- [REQUEST]:
Tally all lines containing the word "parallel". Give the number alone.

===== EXERCISE INPUTS

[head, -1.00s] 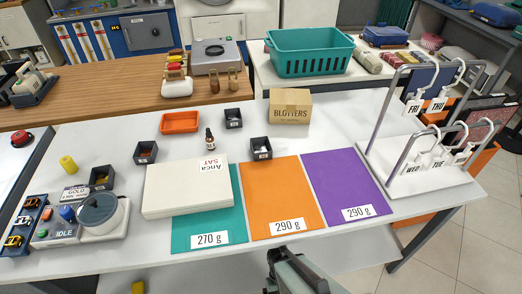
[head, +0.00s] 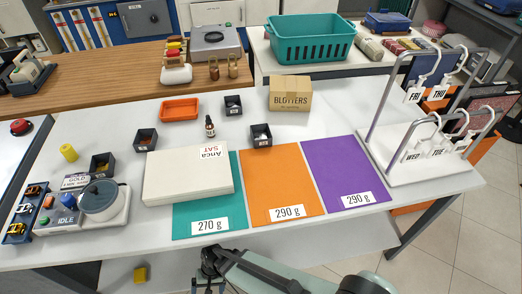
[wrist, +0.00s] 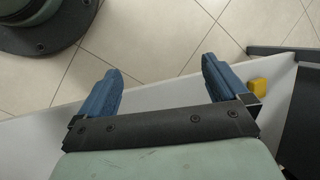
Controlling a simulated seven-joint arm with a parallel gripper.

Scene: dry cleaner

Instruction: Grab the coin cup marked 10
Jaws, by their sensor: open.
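Several small dark square cups stand on the white table in the head view. One cup (head: 102,165) is at the left by the grey device, with brownish contents. Another cup (head: 145,139) stands behind the white box's left end. A third cup (head: 233,105) is farther back, and one more cup (head: 261,136) with pale contents stands behind the orange sheet. Their labels are too small to read, so I cannot tell which is marked 10. My gripper (wrist: 163,72) is open and empty, with blue fingers apart. In the head view it is at the table's front edge, away from all cups.
A white box (head: 188,178) lies partly on the teal sheet (head: 210,215). A dropper bottle (head: 210,127), orange tray (head: 180,109) and cardboard box (head: 290,94) stand farther back. A metal rack (head: 420,165) is at the right. The orange (head: 280,185) and purple (head: 345,175) sheets are clear.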

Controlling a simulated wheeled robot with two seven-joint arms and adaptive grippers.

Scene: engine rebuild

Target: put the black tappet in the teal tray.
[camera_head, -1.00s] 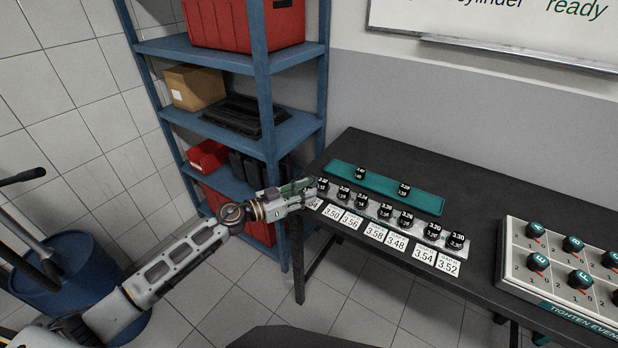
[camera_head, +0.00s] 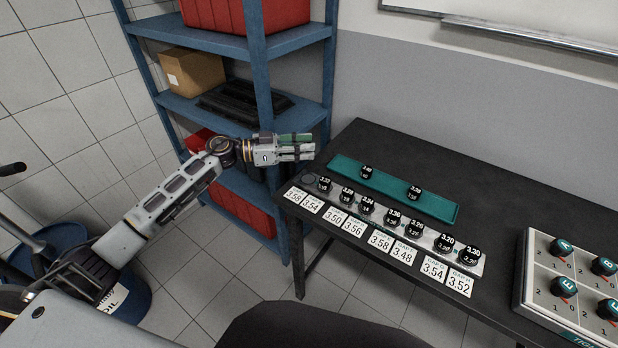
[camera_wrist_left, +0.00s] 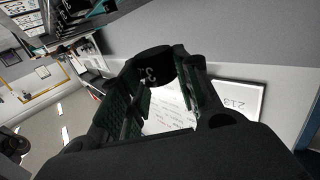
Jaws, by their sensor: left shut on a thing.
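The teal tray (camera_head: 440,208) lies at the back of the dark workbench. Two black tappets (camera_head: 367,172) stand in it, apart from each other. My left gripper (camera_head: 307,148) is raised above the bench's left end, left of the tray. In the left wrist view it is shut on a black tappet (camera_wrist_left: 154,63), held between its fingertips. In the head view the fingers hide that tappet. A light strip (camera_head: 429,239) in front of the tray holds a row of several more black tappets; its leftmost seat (camera_head: 308,180) is empty. My right gripper is not in view.
White number cards (camera_head: 379,241) line the bench's front edge. A knob panel (camera_head: 570,285) stands at the right. A blue shelf rack (camera_head: 262,75) with bins and a box (camera_head: 192,75) stands close behind my left arm. The bench behind the tray is clear.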

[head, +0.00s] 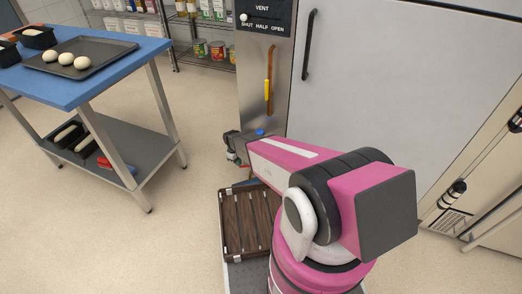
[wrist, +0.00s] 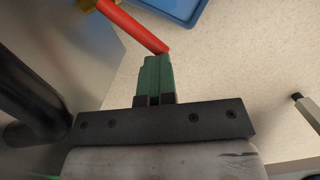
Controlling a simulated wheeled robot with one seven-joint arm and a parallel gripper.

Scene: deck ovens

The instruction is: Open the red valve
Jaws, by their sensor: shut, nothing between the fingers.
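The red valve shows in the wrist view as a straight red lever (wrist: 134,27) on a brass-coloured body (wrist: 92,4), cut off by the top edge. The lever slants down and right, and its free end lies at the tips of my gripper (wrist: 158,58). The green fingers are shut together with nothing between them. I cannot tell whether they touch the lever or are just apart from it. In the head view my arm reaches toward the foot of the steel vent panel (head: 253,75), and I cannot make out the red valve there.
A blue-topped table (head: 75,90) with a dough tray (head: 110,53) is at left. A brown slatted crate (head: 224,225) lies below my arm. Floor between table and crate is clear.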

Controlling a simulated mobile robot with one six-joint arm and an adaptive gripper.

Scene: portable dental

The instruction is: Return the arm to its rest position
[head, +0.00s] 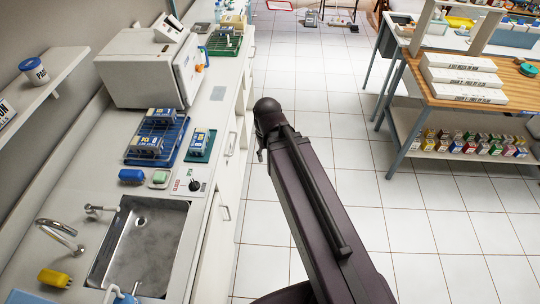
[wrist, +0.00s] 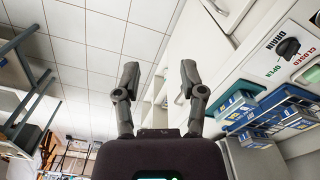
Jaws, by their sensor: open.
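My arm reaches up from the bottom of the head view and ends over the tiled floor, right of the counter. My gripper shows in the wrist view (wrist: 158,80) with its two dark fingers wide apart. Nothing is between the fingers. In the head view the gripper itself is hidden or too hard to make out at the arm's far end.
On the left, a counter (head: 115,175) holds a steel sink (head: 142,245), a white box-shaped machine (head: 150,70), a blue tray (head: 178,150) and a green tray (head: 190,155). A wooden-topped table (head: 435,90) stands right. The tiled floor (head: 400,240) between is clear.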

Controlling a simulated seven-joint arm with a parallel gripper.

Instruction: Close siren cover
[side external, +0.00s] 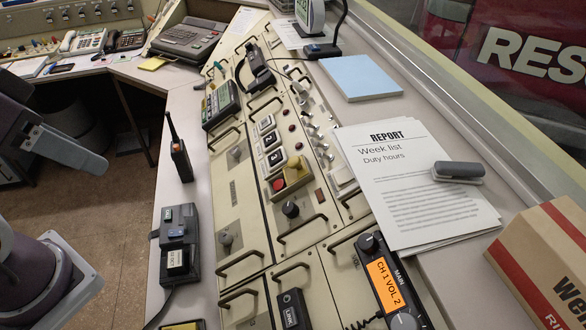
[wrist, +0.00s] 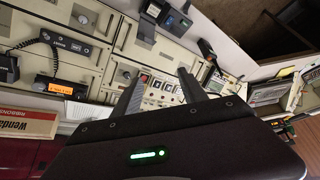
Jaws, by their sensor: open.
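The siren cover (side external: 297,170) is a small yellow cover on the sloping console panel in the side external view. It stands raised, and a red button (side external: 278,184) shows uncovered in front of it. My gripper (side external: 72,150) is at the left edge of that view, well apart from the cover, over the floor side. In the wrist view my gripper (wrist: 160,75) has its two grey fingers spread, with nothing between them. The console lies beyond them. I cannot make out the cover clearly in the wrist view; the left finger may hide it.
Numbered buttons (side external: 269,140), metal handles and knobs cover the panel. A walkie-talkie (side external: 180,158) with an upright antenna and a dark device (side external: 178,250) stand along the near edge. Papers (side external: 410,190), a stapler (side external: 458,171) and a cardboard box (side external: 540,260) lie on the far side.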

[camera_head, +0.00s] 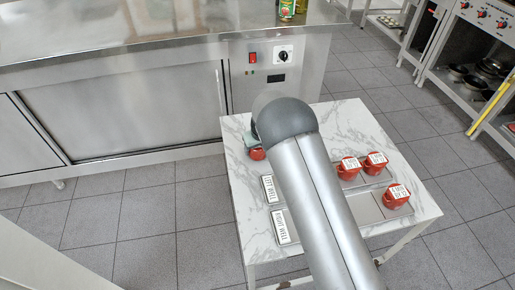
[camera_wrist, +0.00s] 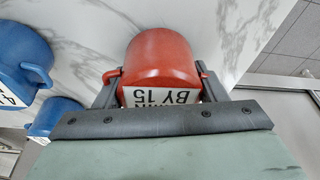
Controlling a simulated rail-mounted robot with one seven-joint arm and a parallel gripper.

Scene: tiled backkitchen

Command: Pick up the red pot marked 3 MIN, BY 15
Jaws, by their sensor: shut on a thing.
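A red pot (camera_wrist: 160,58) with side handles sits between the two fingers of my gripper (camera_wrist: 160,92) in the wrist view. The fingers are shut on it. Its white label (camera_wrist: 165,97) shows upside down and reads BY 15; the line above that is mostly hidden by my gripper. In the head view this red pot (camera_head: 257,154) shows only in part, beside my arm, near the left edge of the marble-topped table (camera_head: 345,115). I cannot tell whether its base touches the table.
Several other red pots with white labels (camera_head: 348,167) stand at the table's right, on or by grey plates (camera_head: 365,208). Two blue pots (camera_wrist: 18,55) are left of the held pot in the wrist view. Two labelled signs (camera_head: 270,189) lie left of my arm. A steel counter (camera_head: 120,40) stands behind.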

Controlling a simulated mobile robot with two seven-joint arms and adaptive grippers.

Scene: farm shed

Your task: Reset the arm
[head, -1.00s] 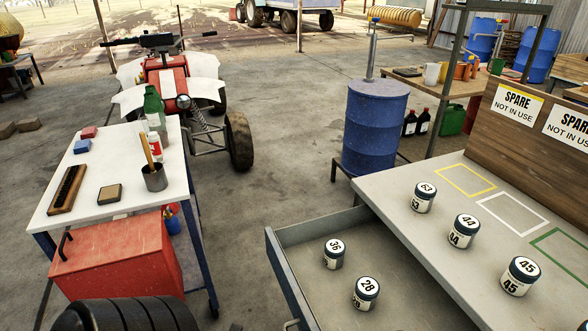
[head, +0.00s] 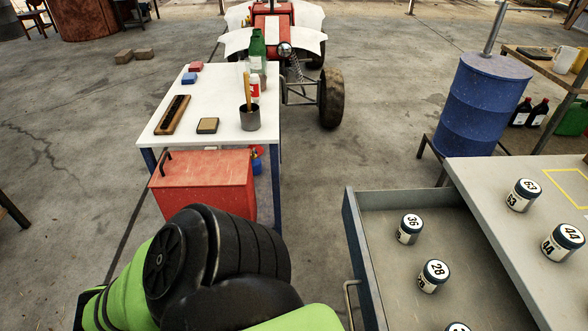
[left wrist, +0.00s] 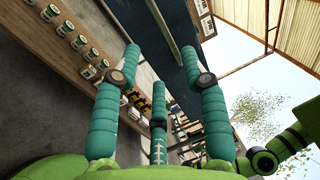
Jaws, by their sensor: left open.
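My left arm (head: 225,265), green and black, shows at the bottom of the head view in front of the red tool box; its gripper is outside that view. In the left wrist view my left gripper (left wrist: 160,68) has its teal fingers spread apart, with nothing between them. Behind the fingers are a wooden shelf edge and a dark panel.
An open grey drawer (head: 348,235) holds jars 36 (head: 410,229) and 28 (head: 433,276), with another jar cut off below. Jars 63 (head: 523,195) and 44 (head: 562,243) stand on the grey bench. A white table (head: 215,145) and red box (head: 205,185) stand left.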

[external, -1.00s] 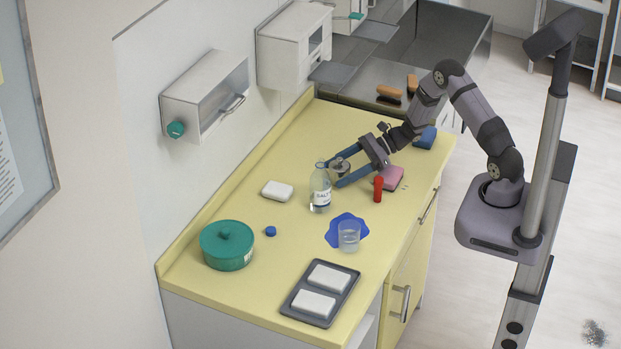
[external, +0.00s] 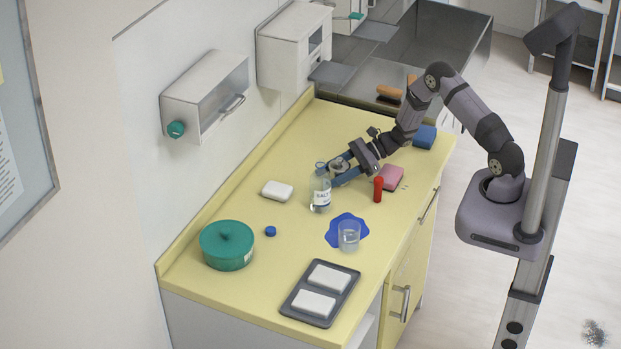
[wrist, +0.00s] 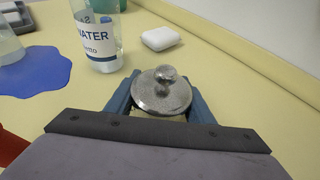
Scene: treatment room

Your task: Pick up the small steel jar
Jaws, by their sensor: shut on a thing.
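The small steel jar (wrist: 160,95) sits between the blue fingers of my gripper (wrist: 160,112) in the wrist view. Its round lid and ball knob show from above; its lower body is hidden. My gripper is shut on it. In the external view the jar (external: 337,166) shows as a small grey shape between the fingers of my gripper (external: 335,175), just behind the clear bottle. I cannot tell whether it still touches the counter.
A labelled clear bottle (external: 320,192) stands close in front of my gripper. A red bottle (external: 378,189) and pink sponge (external: 392,176) lie right. A glass (external: 349,237) stands on a blue mat (external: 334,232). A white block (external: 278,190) and green pot (external: 227,246) are left.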

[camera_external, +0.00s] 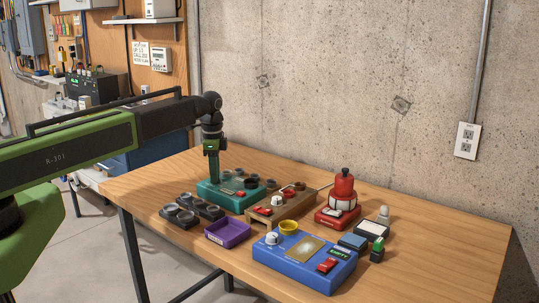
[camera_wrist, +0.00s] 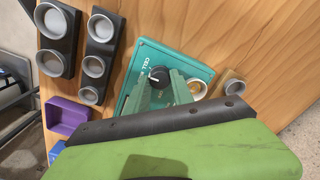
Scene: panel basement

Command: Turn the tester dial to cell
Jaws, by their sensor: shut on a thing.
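The teal tester box (camera_external: 222,194) stands at the back left of the bench. In the wrist view its teal panel (camera_wrist: 199,71) carries a black round dial (camera_wrist: 159,76) with a white pointer line toward the picture's left. My gripper (camera_external: 213,181) points straight down onto the tester. In the wrist view my gripper's green fingers (camera_wrist: 164,80) are shut on the dial, one on each side. The dial is hidden in the external view.
Grey ring holders (camera_external: 178,216) and a purple tray (camera_external: 228,232) lie in front of the tester. A wooden box with a white knob (camera_external: 279,207) is close on its right. A blue box (camera_external: 290,262) and red device (camera_external: 343,190) stand further right.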

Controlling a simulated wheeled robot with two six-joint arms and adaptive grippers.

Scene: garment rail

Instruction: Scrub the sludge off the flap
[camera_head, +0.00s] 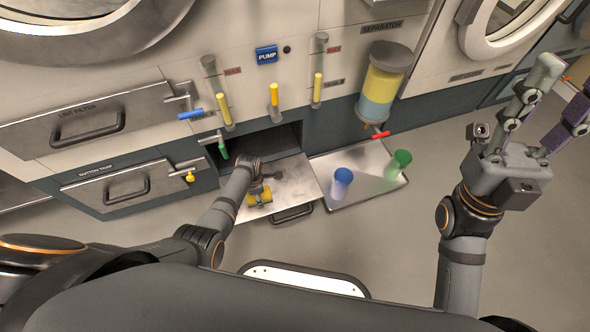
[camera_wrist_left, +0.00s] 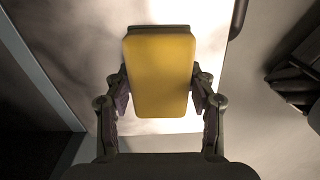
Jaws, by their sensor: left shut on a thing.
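The flap (camera_head: 294,188) is a bright metal panel folded down below a dark opening, with a handle at its front edge. My left gripper (camera_head: 260,194) is over the flap's left part, shut on a yellow scrubber (camera_head: 262,199). In the left wrist view the yellow scrubber (camera_wrist_left: 160,75) sits between both fingers, with the flap (camera_wrist_left: 90,100) behind it. Brownish smudges show on the flap at the left of that view. Whether the scrubber touches the flap I cannot tell. My right gripper (camera_head: 562,92) is open and empty, raised at the far right.
A metal tray (camera_head: 350,190) right of the flap holds a blue cup (camera_head: 341,183) and a green cup (camera_head: 399,164). A separator tank (camera_head: 383,85) with a red tap hangs above. A closed button trap drawer (camera_head: 125,187) is at left. The floor in front is clear.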

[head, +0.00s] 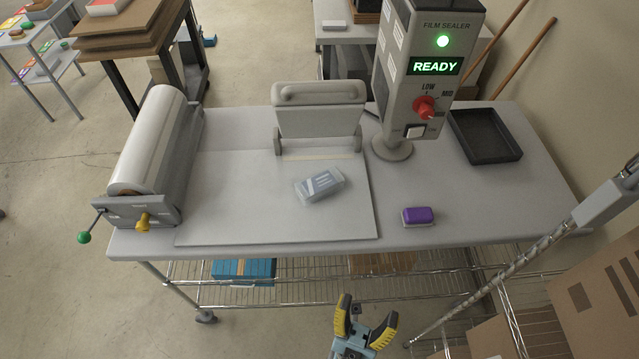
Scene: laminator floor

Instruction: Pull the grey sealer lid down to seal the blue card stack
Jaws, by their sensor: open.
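The grey sealer lid (320,118) stands raised, nearly upright, on its hinge at the back of the pale sealing board (230,215). A small pale blue-grey, film-wrapped card stack (320,187) lies slightly turned on the board in front of the lid, apart from it. The film sealer control box (430,60) shows a green light and the word READY. My gripper (366,315) is open and empty, low in front of the table's front edge, well away from the lid and the stack.
A film roll (150,140) with a green-knobbed crank sits at the table's left end. A purple block (418,216) and a black tray (487,137) are on the right. Blue packs (244,270) lie on the wire shelf below. Cardboard boxes (600,300) stand front right.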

==========

- [REPLY]:
4